The principle of the method is based on the fact that, in an apparatus for measuring vapor pressure (a tensimeter), the vapors of the liquid under test leave the evaporator through a nozzle and deflect, through a certain angle, a light disk covering the nozzle and suspended vertically on thin wires.

The deflection of the disk from its initial (“zero”) position is compensated by an equal inclination of the tensimeter.

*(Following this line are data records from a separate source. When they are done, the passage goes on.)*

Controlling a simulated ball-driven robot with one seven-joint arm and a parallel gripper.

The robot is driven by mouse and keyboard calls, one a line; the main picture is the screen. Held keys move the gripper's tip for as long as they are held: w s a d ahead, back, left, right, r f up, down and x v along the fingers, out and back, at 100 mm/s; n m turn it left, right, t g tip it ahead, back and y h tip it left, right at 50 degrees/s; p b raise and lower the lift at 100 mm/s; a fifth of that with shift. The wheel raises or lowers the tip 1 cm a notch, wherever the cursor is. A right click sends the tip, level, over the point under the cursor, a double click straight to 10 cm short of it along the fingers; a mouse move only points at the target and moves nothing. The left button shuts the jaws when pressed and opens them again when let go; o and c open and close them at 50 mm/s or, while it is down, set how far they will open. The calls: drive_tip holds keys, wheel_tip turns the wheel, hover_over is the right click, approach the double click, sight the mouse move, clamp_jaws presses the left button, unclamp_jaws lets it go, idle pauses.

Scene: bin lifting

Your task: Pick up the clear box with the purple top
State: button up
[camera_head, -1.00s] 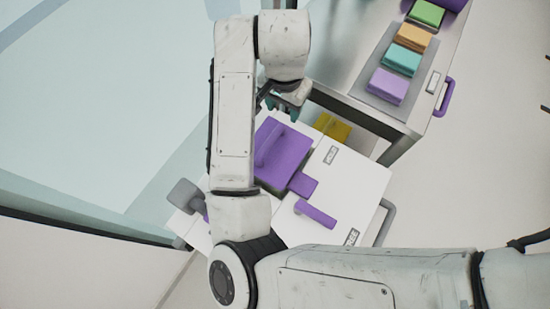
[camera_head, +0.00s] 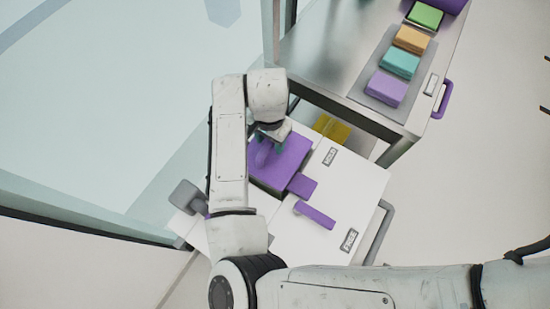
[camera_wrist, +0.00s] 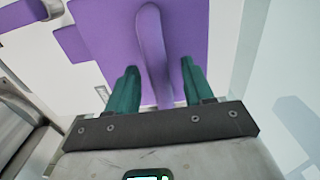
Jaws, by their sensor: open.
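The box with the purple top (camera_head: 290,158) sits on the white cart top, to the right of my forearm in the head view. Its purple top also fills the upper middle of the wrist view (camera_wrist: 98,25). A raised purple handle (camera_wrist: 152,45) runs along the top. My gripper (camera_wrist: 158,75) is open, with one green finger on each side of the handle's near end. I cannot tell whether the fingers touch the lid. In the head view my gripper (camera_head: 268,146) is over the box's top, partly hidden by the wrist. The clear walls are mostly hidden.
A purple bar (camera_head: 315,215) and labels lie on the white cart top (camera_head: 355,185). A metal table (camera_head: 335,65) with green, orange, teal and purple blocks stands behind right. A yellow box (camera_head: 332,128) sits low between them. A glass wall is at left.

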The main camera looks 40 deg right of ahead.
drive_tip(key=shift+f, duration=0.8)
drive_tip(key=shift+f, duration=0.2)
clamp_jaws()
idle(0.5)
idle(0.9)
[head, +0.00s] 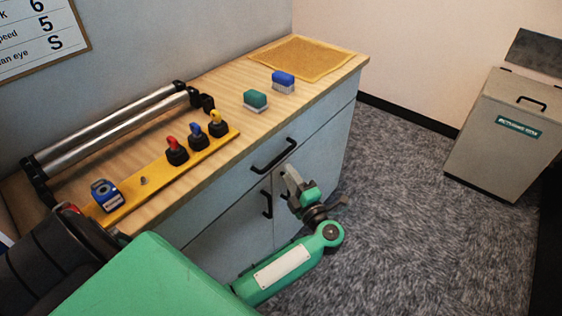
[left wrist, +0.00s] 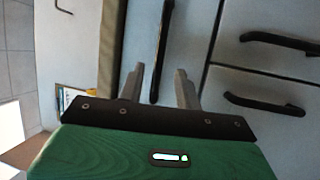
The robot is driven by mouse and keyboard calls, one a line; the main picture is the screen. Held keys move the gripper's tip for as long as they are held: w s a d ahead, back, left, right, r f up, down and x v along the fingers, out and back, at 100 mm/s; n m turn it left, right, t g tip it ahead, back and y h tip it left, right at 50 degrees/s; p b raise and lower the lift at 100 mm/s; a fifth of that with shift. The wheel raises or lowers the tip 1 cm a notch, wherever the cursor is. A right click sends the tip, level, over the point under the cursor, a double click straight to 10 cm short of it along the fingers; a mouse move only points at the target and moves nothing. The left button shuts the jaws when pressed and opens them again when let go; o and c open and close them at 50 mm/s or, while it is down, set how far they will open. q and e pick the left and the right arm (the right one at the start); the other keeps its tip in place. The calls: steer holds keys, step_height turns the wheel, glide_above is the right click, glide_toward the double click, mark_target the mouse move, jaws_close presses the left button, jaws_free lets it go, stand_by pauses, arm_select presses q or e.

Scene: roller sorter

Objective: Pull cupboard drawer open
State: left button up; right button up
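The grey cupboard (head: 225,205) has a wooden top, with a drawer (head: 315,148) just under it and two doors below. The drawer looks closed. Its black bar handle (head: 273,155) shows in the head view and also in the left wrist view (left wrist: 162,50). My left gripper (head: 289,177) is in front of the cupboard, a little below and right of the drawer handle. In the left wrist view my left gripper (left wrist: 160,80) is open and empty, with the drawer handle ahead between its two fingers. Contact is not visible. My right gripper is not in view.
Black door handles (head: 267,203) sit below the drawer. The top bears a roller frame (head: 110,125), a yellow strip (head: 160,175) with coloured knobs, green (head: 255,99) and blue (head: 283,80) blocks, and a tan mat (head: 300,58). A grey bin (head: 510,130) stands right; carpet between is clear.

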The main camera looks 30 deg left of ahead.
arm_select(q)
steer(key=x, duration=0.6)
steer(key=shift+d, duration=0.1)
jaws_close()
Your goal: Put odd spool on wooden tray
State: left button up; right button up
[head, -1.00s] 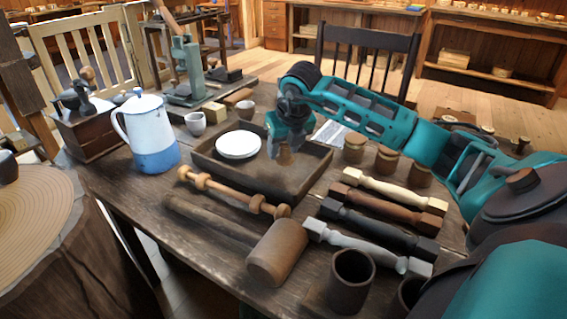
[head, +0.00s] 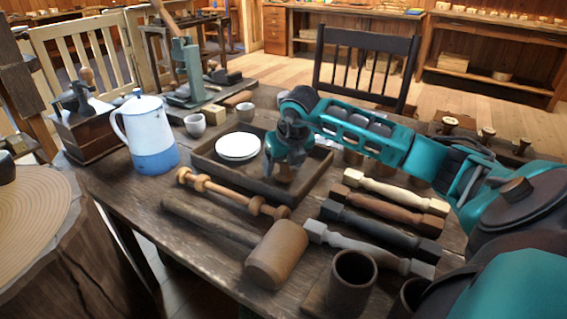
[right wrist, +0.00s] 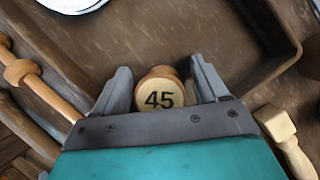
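A wooden spool marked 45 (right wrist: 160,95) stands between the fingers of my right gripper (right wrist: 163,78) in the right wrist view. A small gap shows between fingers and spool, so the gripper looks open around it. In the head view this spool (head: 284,173) is inside the wooden tray (head: 222,177), low by its floor, partly hidden by my right gripper (head: 287,158). Spool-shaped pieces with pale tops (head: 487,134) stand behind my right arm; their numbers cannot be read. My left gripper is not in view.
A white plate (head: 238,146) occupies the tray's left part. A mallet (head: 277,254), a turned spindle (head: 235,195) and several table legs (head: 385,203) lie in front and to the right. A blue-white jug (head: 148,135) stands left; a dark cup (head: 352,282) is near the front.

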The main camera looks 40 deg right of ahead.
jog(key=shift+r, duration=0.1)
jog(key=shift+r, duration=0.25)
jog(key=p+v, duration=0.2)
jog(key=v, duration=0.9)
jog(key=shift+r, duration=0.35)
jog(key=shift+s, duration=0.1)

The main part of the apparatus*—the tensimeter (Fig. 1)—is made of molybdenum glass. At the bottom of the tensimeter there is an evaporator 1, with a nozzle 2 having an internal diameter of 30 mm and carefully ground edges. A molybdenum rod 5 mm in diameter (4) is sealed into the ground stopper 3 of the tensimeter; onto the end of this rod is fitted the suspension holder 5. A light duralumin disk 6, 0.1–0.3 mm thick, is suspended from the holder on two thin molybdenum wires, annealed in vacuum, 35 μ in diameter. The upper part of the tensimeter serves as a condenser for the vapors. The condensate collects in the annular trough of the condenser and, through a thin tube 7 with a capillary constriction, flows back into the evaporator.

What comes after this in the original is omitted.